Written exercise:
Reproduce exactly, and nothing else, the lines from the one that contains "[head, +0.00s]" through the one that contains "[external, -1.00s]". Leave the pictures out.

-- start --

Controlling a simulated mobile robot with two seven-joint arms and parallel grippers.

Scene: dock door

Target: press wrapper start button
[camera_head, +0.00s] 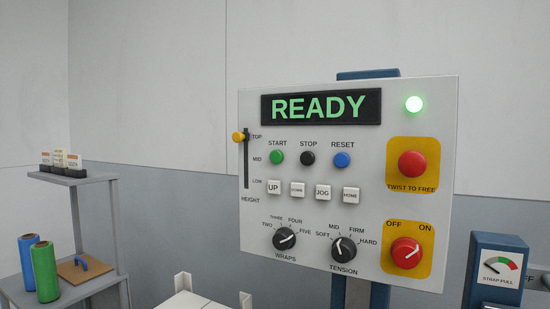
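A light grey control panel (345,265) fills the middle and right of the head view. Its green START button (277,157) is at the upper left, just under the word START. The black STOP button (308,158) and the blue RESET button (342,159) are to its right. The display (321,107) reads READY in green, and a green lamp (413,104) is lit beside it. The yellow height slider knob (239,137) is at TOP. Neither of my grippers is in view, and nothing covers the buttons.
A red emergency button (412,163) and a red OFF/ON switch (406,252) are on the panel's right. A blue strap-pull gauge box (497,268) stands at the lower right. A grey shelf (92,180) with blue (28,262) and green (45,272) rolls is at left.

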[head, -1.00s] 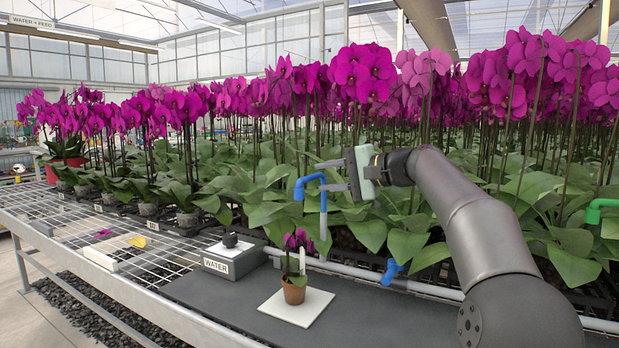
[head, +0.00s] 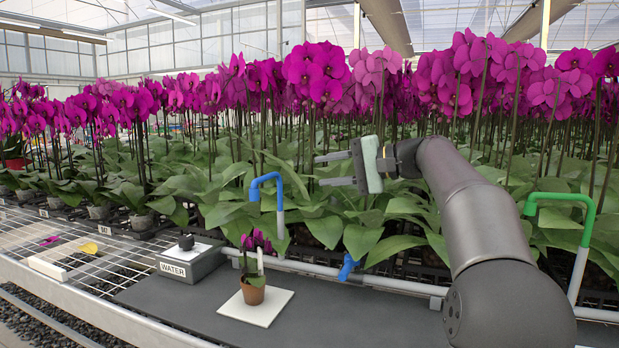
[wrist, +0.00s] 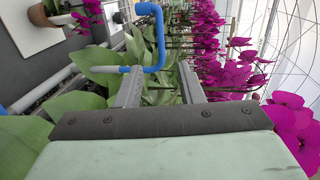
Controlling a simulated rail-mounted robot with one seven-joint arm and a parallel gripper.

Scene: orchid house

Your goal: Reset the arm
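My gripper (head: 333,170) is up in the air in front of the orchid rows, pointing left in the head view. Its two fingers are apart with nothing between them. In the wrist view my gripper's fingers (wrist: 160,88) also stand apart and empty. The blue-topped spout (head: 266,180) is to the left of and a little below the fingertips; in the wrist view its blue bend (wrist: 155,35) shows beyond them. The two look apart, though depth is hard to judge. A small potted orchid (head: 253,290) stands upright on a white tile (head: 278,306) at lower left of the gripper.
A grey WATER box (head: 190,262) with a black knob sits left of the tile on a dark mat (head: 150,298). A green-topped spout (head: 565,197) stands at right. A blue valve (head: 348,267) is on the front pipe. Dense orchids (head: 330,75) fill the bench behind.

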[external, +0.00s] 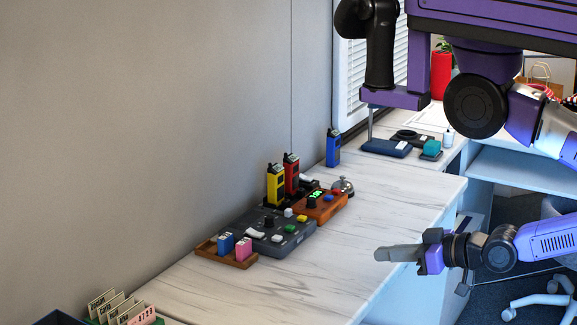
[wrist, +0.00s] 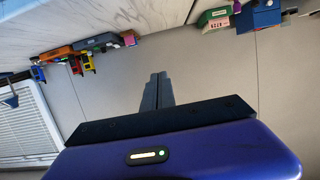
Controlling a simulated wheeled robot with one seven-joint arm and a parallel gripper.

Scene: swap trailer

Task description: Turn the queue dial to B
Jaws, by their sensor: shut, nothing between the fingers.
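A dark grey control panel (external: 262,230) lies on the marble-look counter near the wall. It carries a black knob (external: 269,221) and several coloured buttons; this knob may be the queue dial, but its letters and pointer are too small to read. In the wrist view the grey panel (wrist: 97,41) appears small and upside down at upper left.
An orange box (external: 320,207) with a green display adjoins the panel. Yellow (external: 275,186), red (external: 291,174) and blue (external: 333,148) radios stand behind. A wooden tray (external: 226,255) with blue and pink blocks sits at the front left. The counter (external: 360,212) between panel and gripper is clear.

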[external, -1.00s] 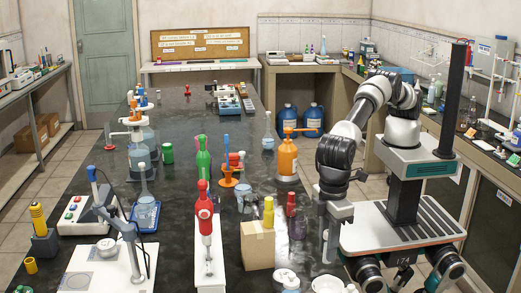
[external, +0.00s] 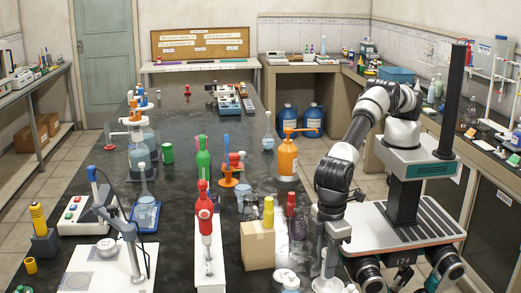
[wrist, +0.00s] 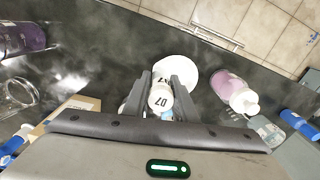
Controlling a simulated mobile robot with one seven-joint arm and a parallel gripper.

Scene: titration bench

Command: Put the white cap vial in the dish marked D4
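The white cap vial (wrist: 159,97), its cap printed 07, is between the two fingers of my gripper (wrist: 162,84) in the wrist view. The fingers are close along both its sides and appear shut on it. A white round dish (wrist: 189,71) lies just past the fingertips; the vial overlaps it in the picture, and I cannot tell if they touch. No D4 mark is readable. In the external view my gripper (external: 328,265) is low over the dish (external: 325,285) at the bench's near right edge; the vial cannot be made out there.
A pinkish bottle with a white top (wrist: 236,92) lies to the right of the dish in the wrist view. A white-topped bottle (external: 287,279) is near the front edge.

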-- end --

Task result:
[head, +0.00s] 
[wrist, +0.00s] 
Controlling a simulated rail-mounted robot with one seven-joint arm and a parallel gripper.

Scene: orchid house

Your goal: Reset the arm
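My gripper (head: 333,170) is up in the air in front of the orchid rows, pointing left in the head view. Its two fingers are apart with nothing between them. In the wrist view my gripper's fingers (wrist: 160,88) also stand apart and empty. The blue-topped spout (head: 266,180) is to the left of and a little below the fingertips; in the wrist view its blue bend (wrist: 155,35) shows beyond them. The two look apart, though depth is hard to judge. A small potted orchid (head: 253,290) stands upright on a white tile (head: 278,306) at lower left of the gripper.
A grey WATER box (head: 190,262) with a black knob sits left of the tile on a dark mat (head: 150,298). A green-topped spout (head: 565,197) stands at right. A blue valve (head: 348,267) is on the front pipe. Dense orchids (head: 330,75) fill the bench behind.

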[external, +0.00s] 
[wrist, +0.00s] 
Controlling a simulated wheeled robot with one seven-joint arm and a parallel gripper.

Scene: swap trailer

Task description: Turn the queue dial to B
Jaws, by their sensor: shut, nothing between the fingers.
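A dark grey control panel (external: 262,230) lies on the marble-look counter near the wall. It carries a black knob (external: 269,221) and several coloured buttons; this knob may be the queue dial, but its letters and pointer are too small to read. In the wrist view the grey panel (wrist: 97,41) appears small and upside down at upper left.
An orange box (external: 320,207) with a green display adjoins the panel. Yellow (external: 275,186), red (external: 291,174) and blue (external: 333,148) radios stand behind. A wooden tray (external: 226,255) with blue and pink blocks sits at the front left. The counter (external: 360,212) between panel and gripper is clear.

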[external, -1.00s] 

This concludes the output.